[BEGIN Records to use]

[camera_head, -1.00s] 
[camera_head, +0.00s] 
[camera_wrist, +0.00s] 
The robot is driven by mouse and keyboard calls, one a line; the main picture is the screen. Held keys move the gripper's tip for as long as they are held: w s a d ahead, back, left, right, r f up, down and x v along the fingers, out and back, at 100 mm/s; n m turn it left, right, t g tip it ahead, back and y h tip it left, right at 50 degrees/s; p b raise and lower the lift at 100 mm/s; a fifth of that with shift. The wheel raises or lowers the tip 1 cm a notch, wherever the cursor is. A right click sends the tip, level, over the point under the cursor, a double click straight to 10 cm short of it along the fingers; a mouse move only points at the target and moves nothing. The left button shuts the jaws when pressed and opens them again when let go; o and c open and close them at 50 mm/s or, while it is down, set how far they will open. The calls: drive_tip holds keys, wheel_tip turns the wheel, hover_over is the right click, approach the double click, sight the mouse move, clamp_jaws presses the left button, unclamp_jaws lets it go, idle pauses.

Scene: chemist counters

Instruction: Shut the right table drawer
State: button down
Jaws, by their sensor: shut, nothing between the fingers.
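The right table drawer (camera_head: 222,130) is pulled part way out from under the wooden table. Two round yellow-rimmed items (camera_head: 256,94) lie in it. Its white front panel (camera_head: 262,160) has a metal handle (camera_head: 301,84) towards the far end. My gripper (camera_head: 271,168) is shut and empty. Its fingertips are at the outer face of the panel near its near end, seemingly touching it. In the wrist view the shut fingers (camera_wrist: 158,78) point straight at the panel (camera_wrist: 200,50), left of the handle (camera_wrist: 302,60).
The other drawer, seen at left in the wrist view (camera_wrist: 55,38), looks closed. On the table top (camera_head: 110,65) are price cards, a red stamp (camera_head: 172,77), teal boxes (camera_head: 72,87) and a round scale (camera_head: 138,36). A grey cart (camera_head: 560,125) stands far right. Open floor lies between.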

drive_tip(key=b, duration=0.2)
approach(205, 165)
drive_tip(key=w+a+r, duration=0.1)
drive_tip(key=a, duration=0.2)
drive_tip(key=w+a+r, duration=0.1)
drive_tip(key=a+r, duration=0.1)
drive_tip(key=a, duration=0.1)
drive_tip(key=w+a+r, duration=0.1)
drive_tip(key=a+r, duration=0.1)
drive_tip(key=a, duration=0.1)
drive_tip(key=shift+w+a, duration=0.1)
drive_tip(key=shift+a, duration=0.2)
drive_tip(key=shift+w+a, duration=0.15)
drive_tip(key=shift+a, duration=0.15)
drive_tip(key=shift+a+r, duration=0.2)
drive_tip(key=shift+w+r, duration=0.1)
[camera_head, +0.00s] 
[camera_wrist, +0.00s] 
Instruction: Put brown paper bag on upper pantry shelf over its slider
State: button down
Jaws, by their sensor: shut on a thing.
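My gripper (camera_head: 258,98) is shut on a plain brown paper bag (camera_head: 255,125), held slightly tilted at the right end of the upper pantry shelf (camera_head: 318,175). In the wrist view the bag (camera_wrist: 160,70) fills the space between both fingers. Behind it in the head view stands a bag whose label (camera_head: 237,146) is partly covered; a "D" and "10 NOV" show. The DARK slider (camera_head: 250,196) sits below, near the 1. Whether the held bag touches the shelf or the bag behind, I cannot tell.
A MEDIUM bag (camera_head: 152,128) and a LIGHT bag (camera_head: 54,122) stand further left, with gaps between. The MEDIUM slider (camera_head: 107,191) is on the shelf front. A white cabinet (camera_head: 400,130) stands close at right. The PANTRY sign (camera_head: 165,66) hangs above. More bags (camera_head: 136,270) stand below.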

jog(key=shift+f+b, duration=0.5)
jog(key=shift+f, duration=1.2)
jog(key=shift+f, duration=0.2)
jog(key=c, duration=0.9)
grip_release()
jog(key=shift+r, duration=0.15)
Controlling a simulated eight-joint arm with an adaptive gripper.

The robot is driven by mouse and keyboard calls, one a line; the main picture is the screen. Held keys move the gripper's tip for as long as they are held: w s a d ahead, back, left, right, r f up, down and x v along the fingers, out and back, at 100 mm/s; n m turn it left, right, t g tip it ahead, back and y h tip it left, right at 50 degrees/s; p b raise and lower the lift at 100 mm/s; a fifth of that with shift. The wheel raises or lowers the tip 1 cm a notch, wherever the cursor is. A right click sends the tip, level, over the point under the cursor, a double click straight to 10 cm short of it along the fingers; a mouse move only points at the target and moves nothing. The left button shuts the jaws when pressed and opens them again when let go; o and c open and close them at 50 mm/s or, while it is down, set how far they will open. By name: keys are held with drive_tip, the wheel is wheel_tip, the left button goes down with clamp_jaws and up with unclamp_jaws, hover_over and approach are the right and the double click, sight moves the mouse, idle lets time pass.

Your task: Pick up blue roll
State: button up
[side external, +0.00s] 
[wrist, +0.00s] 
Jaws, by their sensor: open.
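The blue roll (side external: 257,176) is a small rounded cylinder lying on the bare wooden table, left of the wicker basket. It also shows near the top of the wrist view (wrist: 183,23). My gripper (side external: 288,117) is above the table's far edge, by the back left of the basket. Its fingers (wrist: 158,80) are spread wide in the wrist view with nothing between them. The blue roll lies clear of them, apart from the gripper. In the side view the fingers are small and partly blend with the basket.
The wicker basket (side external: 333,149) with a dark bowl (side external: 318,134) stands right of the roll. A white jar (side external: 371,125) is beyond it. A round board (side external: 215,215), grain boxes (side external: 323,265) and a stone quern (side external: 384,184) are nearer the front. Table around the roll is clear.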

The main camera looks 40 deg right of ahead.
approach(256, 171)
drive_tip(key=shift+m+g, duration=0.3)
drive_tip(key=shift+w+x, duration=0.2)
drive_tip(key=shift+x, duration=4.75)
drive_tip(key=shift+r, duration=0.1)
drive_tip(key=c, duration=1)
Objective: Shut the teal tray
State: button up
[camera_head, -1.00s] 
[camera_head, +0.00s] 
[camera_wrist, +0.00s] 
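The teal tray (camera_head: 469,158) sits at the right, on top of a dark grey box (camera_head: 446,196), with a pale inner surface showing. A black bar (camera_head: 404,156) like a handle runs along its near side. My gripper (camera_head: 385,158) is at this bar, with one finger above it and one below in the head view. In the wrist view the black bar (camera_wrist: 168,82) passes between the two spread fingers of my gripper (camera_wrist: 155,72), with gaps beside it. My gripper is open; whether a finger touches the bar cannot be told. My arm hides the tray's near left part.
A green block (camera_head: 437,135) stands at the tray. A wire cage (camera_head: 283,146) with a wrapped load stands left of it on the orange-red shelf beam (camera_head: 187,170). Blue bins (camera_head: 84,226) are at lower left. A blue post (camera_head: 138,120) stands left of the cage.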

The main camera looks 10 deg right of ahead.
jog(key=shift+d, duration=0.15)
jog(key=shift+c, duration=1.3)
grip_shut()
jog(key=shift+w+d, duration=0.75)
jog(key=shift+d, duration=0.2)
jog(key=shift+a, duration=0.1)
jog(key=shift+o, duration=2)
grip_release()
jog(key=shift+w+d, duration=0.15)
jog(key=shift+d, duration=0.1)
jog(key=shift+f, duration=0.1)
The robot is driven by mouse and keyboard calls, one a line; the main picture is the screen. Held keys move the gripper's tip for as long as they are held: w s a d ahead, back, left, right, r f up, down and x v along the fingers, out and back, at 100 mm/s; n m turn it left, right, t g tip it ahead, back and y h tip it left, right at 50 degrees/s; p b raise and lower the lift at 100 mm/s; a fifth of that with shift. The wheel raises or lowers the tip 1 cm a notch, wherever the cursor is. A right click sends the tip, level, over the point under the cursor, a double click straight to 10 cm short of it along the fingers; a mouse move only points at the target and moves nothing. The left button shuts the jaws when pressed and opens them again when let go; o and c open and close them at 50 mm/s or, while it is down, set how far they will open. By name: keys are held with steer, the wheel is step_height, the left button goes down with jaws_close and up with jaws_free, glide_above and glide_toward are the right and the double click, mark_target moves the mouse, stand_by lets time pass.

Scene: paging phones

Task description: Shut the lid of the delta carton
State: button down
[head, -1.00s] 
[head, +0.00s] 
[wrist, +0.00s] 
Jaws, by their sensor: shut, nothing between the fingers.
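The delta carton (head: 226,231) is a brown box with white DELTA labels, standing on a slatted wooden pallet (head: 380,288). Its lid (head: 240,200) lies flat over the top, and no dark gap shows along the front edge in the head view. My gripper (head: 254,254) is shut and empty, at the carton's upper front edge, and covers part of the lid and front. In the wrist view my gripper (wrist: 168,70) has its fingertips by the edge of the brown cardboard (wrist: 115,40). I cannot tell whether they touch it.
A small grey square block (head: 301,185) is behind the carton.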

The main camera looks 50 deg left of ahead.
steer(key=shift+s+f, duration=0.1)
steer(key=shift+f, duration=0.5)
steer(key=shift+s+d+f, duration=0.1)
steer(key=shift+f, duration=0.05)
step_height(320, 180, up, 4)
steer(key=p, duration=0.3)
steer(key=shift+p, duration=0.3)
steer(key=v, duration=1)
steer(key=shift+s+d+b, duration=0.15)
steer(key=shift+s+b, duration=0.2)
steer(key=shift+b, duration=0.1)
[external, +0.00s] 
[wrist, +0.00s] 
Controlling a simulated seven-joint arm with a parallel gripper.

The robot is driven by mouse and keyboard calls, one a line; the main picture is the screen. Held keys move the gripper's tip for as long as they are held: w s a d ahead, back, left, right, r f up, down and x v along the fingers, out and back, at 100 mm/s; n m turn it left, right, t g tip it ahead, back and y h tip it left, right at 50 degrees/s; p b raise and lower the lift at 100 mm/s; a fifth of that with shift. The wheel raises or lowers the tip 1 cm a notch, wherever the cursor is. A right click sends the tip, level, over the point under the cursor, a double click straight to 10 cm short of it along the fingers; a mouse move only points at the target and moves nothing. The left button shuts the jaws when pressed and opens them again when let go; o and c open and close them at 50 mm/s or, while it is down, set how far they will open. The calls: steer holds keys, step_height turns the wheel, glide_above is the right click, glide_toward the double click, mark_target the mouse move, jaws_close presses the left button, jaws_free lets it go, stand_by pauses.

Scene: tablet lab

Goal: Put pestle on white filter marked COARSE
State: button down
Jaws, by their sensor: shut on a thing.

[END Records to use]

Problem description
Extract each line holding the string "joint".

Output below
Controlling a simulated eight-joint arm with an adaptive gripper.
Controlling a simulated seven-joint arm with a parallel gripper.

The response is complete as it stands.